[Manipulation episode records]
● ● ●

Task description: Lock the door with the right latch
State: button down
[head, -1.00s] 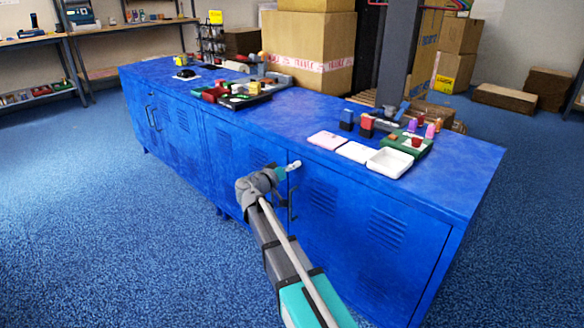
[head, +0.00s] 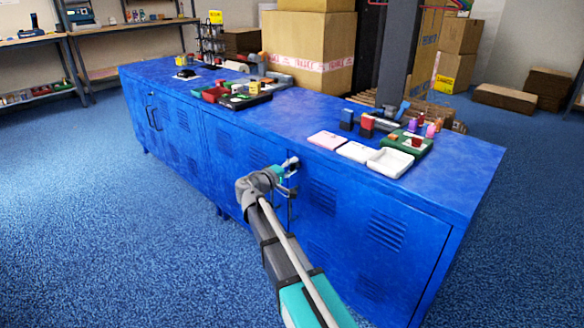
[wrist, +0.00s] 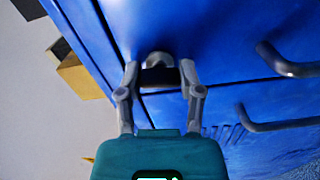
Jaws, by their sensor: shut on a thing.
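The blue cabinet (head: 420,195) stands with its louvred doors facing me. In the wrist view, a small grey latch (wrist: 160,57) with a dark part below it sits on the blue front, close to a door seam. My gripper (wrist: 159,72) has one finger on each side of this latch and is shut on it. In the head view my gripper (head: 291,170) is at the upper door front, and its fingers hide most of the latch. Two bent door handles (wrist: 287,63) show to the right in the wrist view, apart from the fingers. The latch's exact angle is hard to tell.
The cabinet top carries white trays (head: 391,162), a pink tray (head: 327,139), a green tray (head: 408,142) and several small coloured items. Large cardboard boxes (head: 308,45) stand behind. The blue carpet (head: 130,240) in front of the cabinet is clear.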

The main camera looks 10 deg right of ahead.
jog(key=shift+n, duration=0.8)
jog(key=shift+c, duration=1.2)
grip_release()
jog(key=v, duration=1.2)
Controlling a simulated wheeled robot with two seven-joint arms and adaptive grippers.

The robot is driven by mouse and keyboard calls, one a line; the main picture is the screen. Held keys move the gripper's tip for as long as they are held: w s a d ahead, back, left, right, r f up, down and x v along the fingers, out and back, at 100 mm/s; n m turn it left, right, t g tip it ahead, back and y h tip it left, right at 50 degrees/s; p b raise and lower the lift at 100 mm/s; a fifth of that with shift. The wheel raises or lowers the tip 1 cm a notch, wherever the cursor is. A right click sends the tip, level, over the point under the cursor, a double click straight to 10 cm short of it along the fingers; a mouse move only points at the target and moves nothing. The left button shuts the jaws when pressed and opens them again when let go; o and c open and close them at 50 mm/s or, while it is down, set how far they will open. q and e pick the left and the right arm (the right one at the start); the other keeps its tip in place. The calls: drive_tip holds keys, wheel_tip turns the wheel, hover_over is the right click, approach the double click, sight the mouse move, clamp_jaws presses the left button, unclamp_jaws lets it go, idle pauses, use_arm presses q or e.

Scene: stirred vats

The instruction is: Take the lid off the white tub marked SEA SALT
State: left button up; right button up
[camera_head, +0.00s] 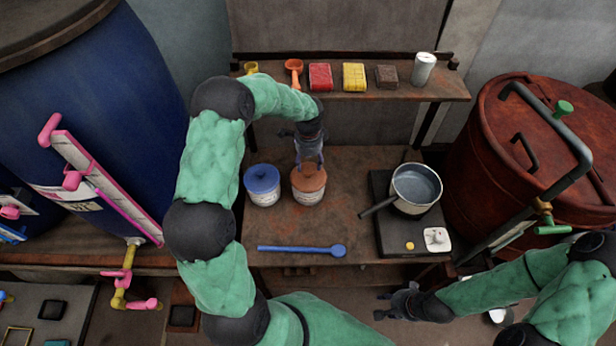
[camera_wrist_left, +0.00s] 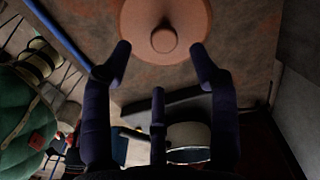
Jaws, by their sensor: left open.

● ● ●

List all lines in the material containing the string "State".

■ **EXERCISE SOLUTION**:
State: button down
State: left button up; right button up

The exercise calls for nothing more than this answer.